* Problem to work on: Locate each line containing the string "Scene" and copy it out.
□ □ □ □
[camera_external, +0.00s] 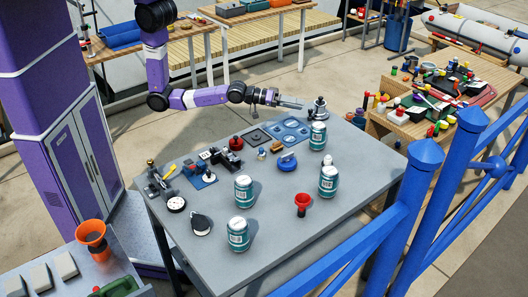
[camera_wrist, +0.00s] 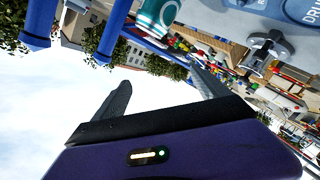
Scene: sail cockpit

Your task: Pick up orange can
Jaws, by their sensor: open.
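I see no orange can in either view. Several teal-and-white cans stand upright on the grey table: one at the back right (camera_external: 318,137), one at the right (camera_external: 328,183), one near the middle (camera_external: 243,191) and one at the front (camera_external: 237,237). My gripper (camera_external: 300,104) is stretched over the table's back edge, above the surface and behind the back-right can. In the wrist view my gripper's (camera_wrist: 158,72) two fingers are spread with nothing between them. Part of a teal can (camera_wrist: 156,14) shows beyond them at the top edge.
The grey table (camera_external: 275,240) also carries a red funnel (camera_external: 302,203), a blue round item (camera_external: 287,163), a blue tray (camera_external: 291,129) and a metal winch-like part (camera_external: 318,108). Blue railing (camera_external: 416,205) runs along the right. An orange funnel (camera_external: 91,233) stands on the left bench.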

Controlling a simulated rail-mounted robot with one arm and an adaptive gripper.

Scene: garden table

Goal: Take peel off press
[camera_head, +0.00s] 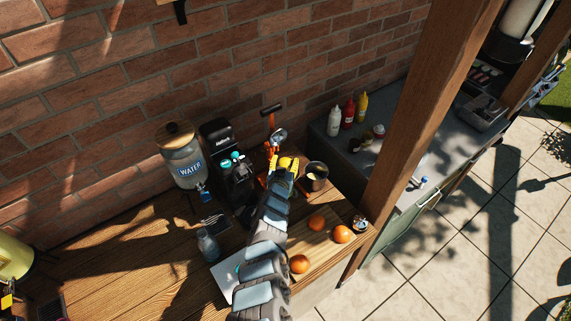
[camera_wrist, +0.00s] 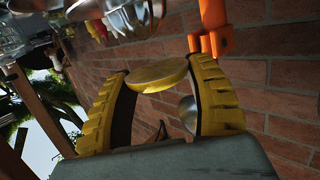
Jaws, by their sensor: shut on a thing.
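The orange press (camera_head: 271,122) stands against the brick wall behind my gripper, with its dark lever handle raised and a round metal part near its top. Its orange frame also shows in the wrist view (camera_wrist: 212,28). My gripper (camera_head: 284,164) is at the press and hides its lower part. In the wrist view, the yellow ridged fingers are shut on the yellow, rounded peel (camera_wrist: 158,75), held between the fingertips. I cannot tell whether the peel still touches the press.
A metal pot (camera_head: 317,178) stands right of my gripper. A black coffee machine (camera_head: 224,160) and a water dispenser (camera_head: 184,165) stand left. Oranges (camera_head: 316,223) lie on a board in front, near the wooden post (camera_head: 417,110). A bottle (camera_head: 208,245) stands at left.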

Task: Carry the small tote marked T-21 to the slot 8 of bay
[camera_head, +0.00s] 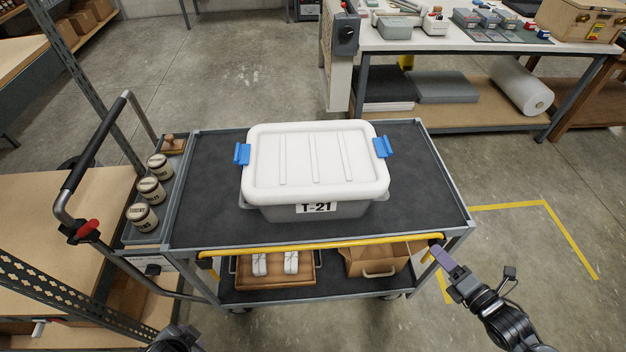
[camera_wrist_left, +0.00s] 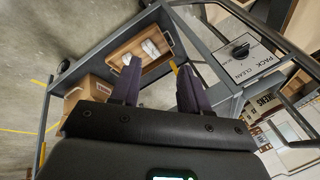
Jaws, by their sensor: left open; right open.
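The small tote marked T-21 (camera_head: 317,208) stands on the dark top deck of a cart (camera_head: 215,215) in the head view. It is grey with a white lid (camera_head: 315,155) and blue clips on its left and right ends. My right gripper (camera_head: 440,250) is empty and apart from the tote, near the right end of the cart's yellow front bar (camera_head: 310,242). My left gripper (camera_wrist_left: 157,70) is open and empty in the left wrist view, with the cart's lower deck beyond its fingers. No slot number 8 is legible.
The cart's lower deck holds a wooden tray (camera_head: 275,270) and a cardboard box (camera_head: 375,260). Several labelled jars (camera_head: 151,190) stand at the cart's left. Shelving (camera_head: 40,215) is close on the left; a loaded workbench (camera_head: 480,40) stands behind right. Floor at right is open.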

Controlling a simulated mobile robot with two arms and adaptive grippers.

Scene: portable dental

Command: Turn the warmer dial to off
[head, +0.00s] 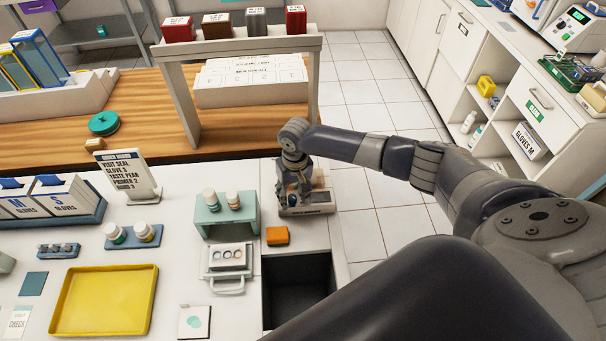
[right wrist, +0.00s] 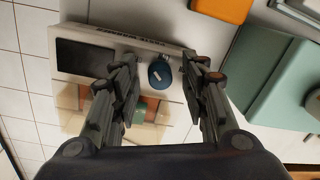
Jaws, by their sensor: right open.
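The warmer (head: 306,211) is a small beige unit at the right end of the white counter. In the right wrist view its front (right wrist: 150,45) shows a dark panel at left and a round blue dial (right wrist: 160,74) with a short white mark. My right gripper (head: 293,183) is over the warmer, pointing down. In the right wrist view my right gripper (right wrist: 159,70) is open, one finger on each side of the dial, with gaps visible. I cannot tell how far the fingertips are from it in depth. In the head view my gripper hides the dial. My left gripper is out of view.
An orange block (head: 277,235) lies close to the warmer. A green stand (head: 226,215) with two small bottles stands to its left. A dark open bin (head: 297,277) is set nearer the front. The tiled floor lies to the right.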

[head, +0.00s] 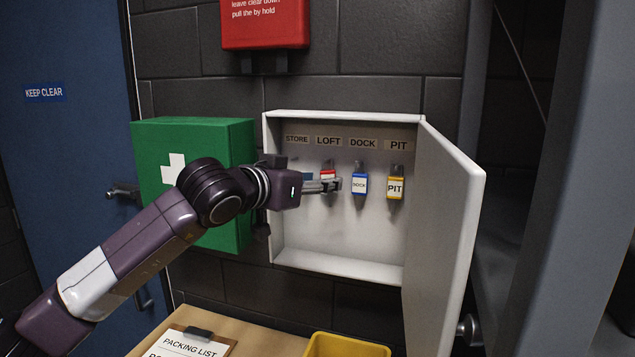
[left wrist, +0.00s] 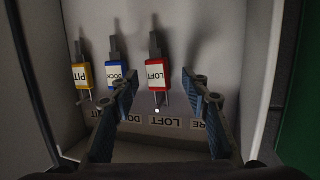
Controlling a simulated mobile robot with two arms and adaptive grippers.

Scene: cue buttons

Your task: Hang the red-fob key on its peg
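The red-fob key (head: 328,174) is in the open key cabinet, below the LOFT label (head: 328,141). My left gripper (head: 331,185) is in front of its lower part and hides some of it. In the left wrist view the red fob (left wrist: 156,74) is in line with the LOFT label (left wrist: 165,122) and appears to hang at that peg. The fingers of my left gripper (left wrist: 163,110) are spread, with the fob seen in the gap beyond them and clear space on both sides. The exact contact of key and peg is too small to tell. My right gripper is out of view.
The blue-fob key (head: 359,185) and yellow-fob key (head: 395,187) hang to the right. The cabinet door (head: 450,210) stands open at right. A green first-aid box (head: 190,140) is at left. A yellow bin (head: 345,346) and clipboard (head: 188,345) are below.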

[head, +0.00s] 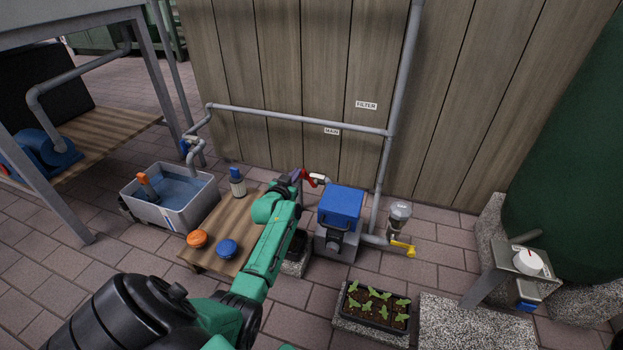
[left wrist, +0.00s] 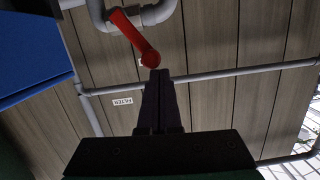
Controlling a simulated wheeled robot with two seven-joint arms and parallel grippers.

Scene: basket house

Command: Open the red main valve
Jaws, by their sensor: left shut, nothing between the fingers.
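The red main valve handle (head: 316,179) is on the grey piping just left of the blue box, below the MAIN sign (head: 332,131). In the left wrist view the red handle (left wrist: 133,36) slants across the pipe, its rounded lower end just ahead of my fingertips. My left gripper (head: 297,175) reaches beside the handle from the left; in the left wrist view its dark fingers (left wrist: 158,76) are together and empty. I cannot tell whether the fingertips touch the handle. My right gripper is not in view.
A blue box (head: 342,206) stands right of the valve, with a yellow-handled valve (head: 403,248) beyond. A wooden bench (head: 223,254) holds an orange cap (head: 197,238), a blue cap (head: 227,248) and a bottle (head: 237,184). A water tub (head: 171,200) and seedling tray (head: 376,308) stand nearby.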

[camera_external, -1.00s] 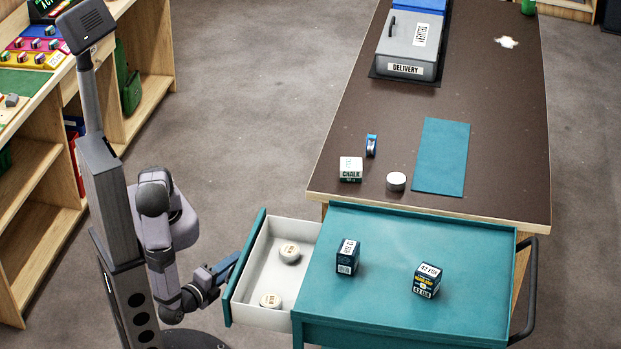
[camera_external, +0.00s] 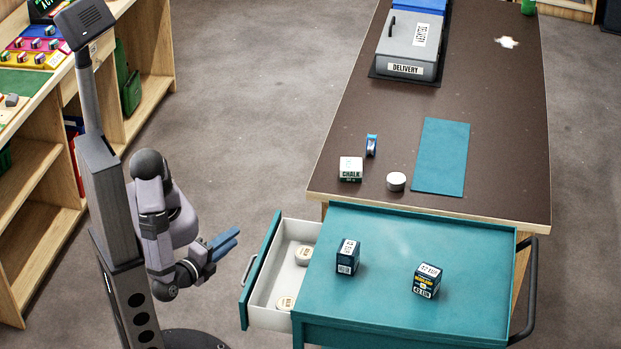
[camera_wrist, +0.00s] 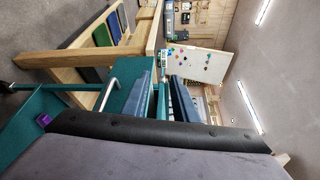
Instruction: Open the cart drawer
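The teal cart (camera_external: 390,235) has its white-lined drawer (camera_external: 272,290) standing partly open on its left side. The drawer's teal front (camera_external: 262,265) carries a grey bar handle (camera_external: 248,270). Two round pale items, one at the back (camera_external: 303,254) and one at the front (camera_external: 285,303), lie inside. My gripper (camera_external: 228,244) is up and left of the drawer front, apart from the handle, with its blue fingers spread and nothing between them. The spread fingers also show in the wrist view (camera_wrist: 163,97), with a pale handle (camera_wrist: 107,95) to their left.
Two small boxes (camera_external: 347,257) (camera_external: 427,280) stand on the cart top. Behind it, a brown table (camera_external: 490,120) holds a chalk box (camera_external: 351,169), a white roll (camera_external: 396,181), a blue item (camera_external: 371,145), a teal mat (camera_external: 441,155) and a delivery box (camera_external: 408,45).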

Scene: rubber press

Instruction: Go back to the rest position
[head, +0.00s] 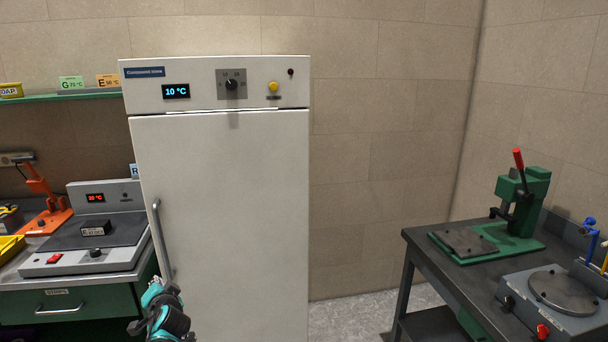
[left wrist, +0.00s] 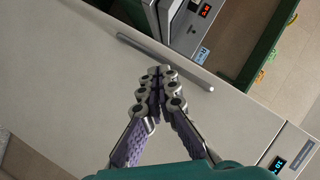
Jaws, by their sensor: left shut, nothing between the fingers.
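My left gripper (head: 156,292) is low in the head view, in front of the lower left part of the white cabinet (head: 230,200). In the left wrist view its fingers (left wrist: 160,78) are together with nothing between them. The cabinet's vertical handle (head: 161,240) is just above the gripper in the head view. In the left wrist view the handle bar (left wrist: 135,45) passes behind the fingertips, and I cannot tell the gap. The cabinet door looks closed. My right gripper is in neither view.
A green drawer bench (head: 70,304) with a grey hot plate unit (head: 85,262) and an orange press (head: 42,205) stands at left. A dark table (head: 465,275) with a green press (head: 520,210) and a round-plate device (head: 560,300) stands at right. Floor (head: 358,312) shows between cabinet and table.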

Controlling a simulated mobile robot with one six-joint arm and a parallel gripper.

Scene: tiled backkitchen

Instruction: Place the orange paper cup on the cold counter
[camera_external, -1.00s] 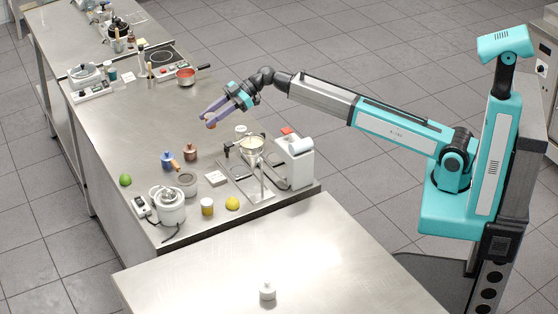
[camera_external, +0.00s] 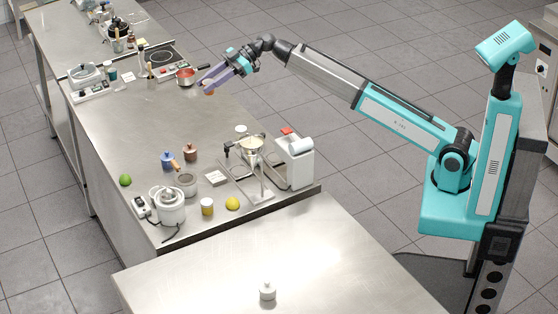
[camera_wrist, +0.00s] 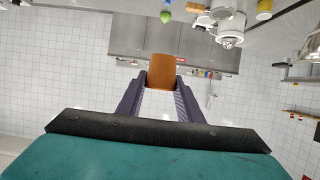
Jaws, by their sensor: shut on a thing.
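My gripper (camera_external: 206,82) is shut on the orange paper cup (camera_wrist: 161,72), which sits between the fingertips in the wrist view. In the external view the cup (camera_external: 209,87) is small and partly hidden by the fingers. It is held above the long steel counter (camera_external: 130,125), near its right edge and close to the red pan; its exact height is hard to tell. A second steel counter (camera_external: 220,275) stands in the foreground. No label shows which one is the cold counter.
A red pan (camera_external: 185,77) sits beside a black hob (camera_external: 160,57). A coffee machine (camera_external: 295,160), a grinder-like appliance (camera_external: 170,207), a lime (camera_external: 125,180) and a lemon (camera_external: 232,203) crowd the near end. The long counter's middle is clear. The foreground counter holds one small white pot (camera_external: 267,291).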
□ □ □ □
* Correct output:
Scene: sail cockpit
Scene: garden table
Scene: portable dental
Scene: cue buttons
Scene: basket house
Scene: rubber press
Scene: tiled backkitchen

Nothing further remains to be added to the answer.